Bonnie Johnson earned her Ph.D. from the University of Wisconsin-Madison. She is the author and co-author of seven books that can be found in over 3,800 libraries around the world. Her most recent book, Inequalities in the Early Years, is a co-edited volume. Dr. Johnson has written numerous juried journal articles and book chapters; over 200 instructional texts for elementary, middle school, high school, and adult learners; instructional computer programs; the monthly newspaper column, Dr. Bonnie Johnson…on Words; and a word game. She was a co-nominee for the Best Education Book of the Year by the Association of American Publishers, was named an Eminent Literacy Scholar by The e-Journal of Literacy and Social Responsibility, and was a recipient of the University of Wisconsin’s Distinguished Teacher of Teachers Award. Dr. Johnson is the co-editor of The Reading Professor, an international juried journal. Her research addresses social inequalities in education, high-stakes testing and the school accountability movement, the impact of poverty on vocabulary acquisition, and word origins/etymology.

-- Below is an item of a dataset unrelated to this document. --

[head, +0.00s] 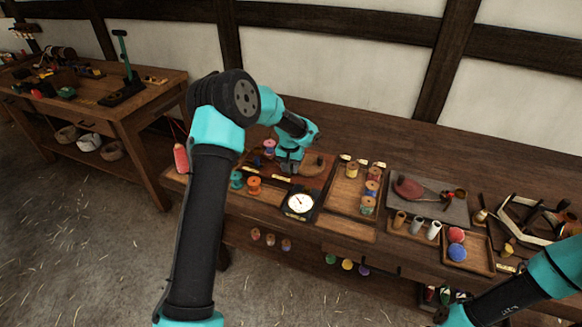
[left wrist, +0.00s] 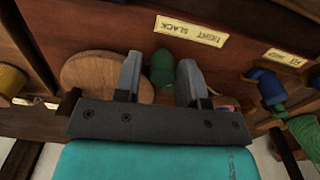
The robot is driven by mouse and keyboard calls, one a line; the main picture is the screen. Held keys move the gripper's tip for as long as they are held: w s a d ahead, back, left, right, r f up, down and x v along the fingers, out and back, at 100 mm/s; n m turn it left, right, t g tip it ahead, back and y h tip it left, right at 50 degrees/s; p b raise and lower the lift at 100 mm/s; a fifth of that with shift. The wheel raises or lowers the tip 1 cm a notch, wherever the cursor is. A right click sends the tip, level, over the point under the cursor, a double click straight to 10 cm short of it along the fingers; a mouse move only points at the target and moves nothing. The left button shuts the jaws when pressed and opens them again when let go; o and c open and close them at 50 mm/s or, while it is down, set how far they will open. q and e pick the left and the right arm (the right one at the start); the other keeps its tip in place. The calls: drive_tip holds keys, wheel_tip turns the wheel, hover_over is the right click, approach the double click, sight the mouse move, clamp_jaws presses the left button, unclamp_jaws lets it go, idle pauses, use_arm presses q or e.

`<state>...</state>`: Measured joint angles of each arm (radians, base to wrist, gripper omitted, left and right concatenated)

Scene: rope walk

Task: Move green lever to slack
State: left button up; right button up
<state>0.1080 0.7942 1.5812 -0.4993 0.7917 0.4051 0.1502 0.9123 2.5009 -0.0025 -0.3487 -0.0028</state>
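A green knob (left wrist: 162,68), which looks like the green lever's grip, shows between the fingers of my left gripper (left wrist: 160,80) in the left wrist view. The fingers are apart, with a gap on each side of the knob. The lower part of the knob is hidden behind the gripper body. A cream label (left wrist: 191,31) with the words tight and slack lies beyond it. In the head view my left gripper (head: 288,166) is low over the bench, and it hides the lever there.
In the head view a dial gauge (head: 299,202) and an orange spool (head: 254,186) stand close by. Another green upright lever (head: 124,55) is on the left bench.

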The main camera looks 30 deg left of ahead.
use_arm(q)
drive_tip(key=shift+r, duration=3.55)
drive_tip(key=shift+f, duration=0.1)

Speaker: Yvonne Pratt-Johnson
One Size Does Not Fit All: A Call for Equity in the Literacy Classroom
Many literacy teachers employ a single pedagogical approach with all mainstreamed students. Yet factors like the presence/absence of books in the home and parents’ level of literacy/involvement contribute to significant differences in students’ readiness to benefit from standard instruction. This presentation calls for authentic equity in literacy education and explores some of the challenges and pathways to achieving this goal.

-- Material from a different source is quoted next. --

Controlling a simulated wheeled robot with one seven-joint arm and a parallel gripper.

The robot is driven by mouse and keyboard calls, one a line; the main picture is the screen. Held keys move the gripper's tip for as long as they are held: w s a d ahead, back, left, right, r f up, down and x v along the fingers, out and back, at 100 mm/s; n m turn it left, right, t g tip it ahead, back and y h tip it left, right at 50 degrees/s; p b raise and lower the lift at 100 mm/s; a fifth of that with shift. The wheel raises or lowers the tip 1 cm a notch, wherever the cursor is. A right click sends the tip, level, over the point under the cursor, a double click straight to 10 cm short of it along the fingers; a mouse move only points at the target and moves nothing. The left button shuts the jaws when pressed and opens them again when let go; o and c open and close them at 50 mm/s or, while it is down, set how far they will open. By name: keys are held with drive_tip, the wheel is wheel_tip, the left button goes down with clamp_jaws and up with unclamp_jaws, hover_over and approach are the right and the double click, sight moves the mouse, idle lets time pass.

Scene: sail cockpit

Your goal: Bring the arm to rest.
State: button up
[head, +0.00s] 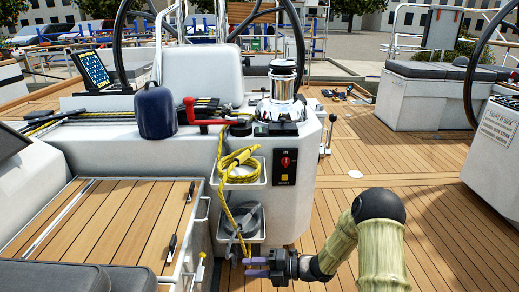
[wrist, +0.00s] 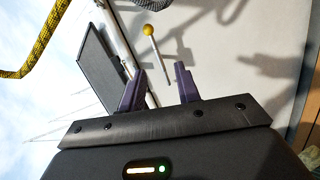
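My gripper (head: 246,267) shows low in the middle of the head view, its purple fingers pointing left, just below the end of the hanging yellow rope (head: 226,200). In the wrist view the two fingers of my gripper (wrist: 161,68) stand apart with nothing held between them. A thin rod with a yellow knob (wrist: 148,31) shows beyond the fingertips. My arm reaches in from the lower right of the head view, bent at a dark joint.
The white cockpit console (head: 305,190) stands close beside my gripper, with a chrome winch (head: 283,95), a red-handled crank (head: 200,117) and a dark blue covered object (head: 155,112) on top. Open teak deck (head: 440,200) lies at right.

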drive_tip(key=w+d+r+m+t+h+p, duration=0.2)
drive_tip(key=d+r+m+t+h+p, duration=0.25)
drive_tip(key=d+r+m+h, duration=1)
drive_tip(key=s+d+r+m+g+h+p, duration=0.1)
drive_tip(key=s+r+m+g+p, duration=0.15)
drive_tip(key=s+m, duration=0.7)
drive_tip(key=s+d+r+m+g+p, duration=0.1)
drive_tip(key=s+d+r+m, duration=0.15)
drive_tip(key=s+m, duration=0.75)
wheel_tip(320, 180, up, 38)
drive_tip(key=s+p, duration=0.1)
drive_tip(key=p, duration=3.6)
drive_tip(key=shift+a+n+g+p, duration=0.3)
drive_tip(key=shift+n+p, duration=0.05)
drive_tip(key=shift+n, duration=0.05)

Each year, millions of children enter classrooms unprepared to learn. The New York City (NYC) public school system, for example, which is the nation’s largest, serves 1.3 million students. It is intended to be the center of learning for children who represent a vast array of languages and heritage cultures. However, these students come from an equally diverse array of circumstances. Some come from homes filled with books, in which reading is practiced daily and computers are found in almost every room. Others come from homes that may have neither books nor computers, or where the parents speak little English and may be illiterate in their native tongues. And even if, for example, a charitable soul provides such households with a used computer, there is seldom enough money for Internet service, let alone tutoring. But here’s the rub – from an education standpoint: although we know that students do not bring the same backgrounds or experiences into the literacy classroom, they often receive the same instruction and are expected to progress at the same pace and achieve the same outcomes. The presentation proposed here will focus on the need to establish equity in the literacy classroom, as well as on the unique challenges that various populations and individuals face in the literacy classroom in NYC, and how to help them overcome these challenges. Achieving equity in literacy education requires putting systems in place to ensure that every child has an equal chance to succeed, regardless of ethnicity, language, culture, socio-economic status, or any other form of exceptionality. If all students are expected to read well, then educators must provide equity in access to the support that they need to do so, both within the school system and beyond. Ultimately, this can mean the difference between inclusion in and exclusion from society.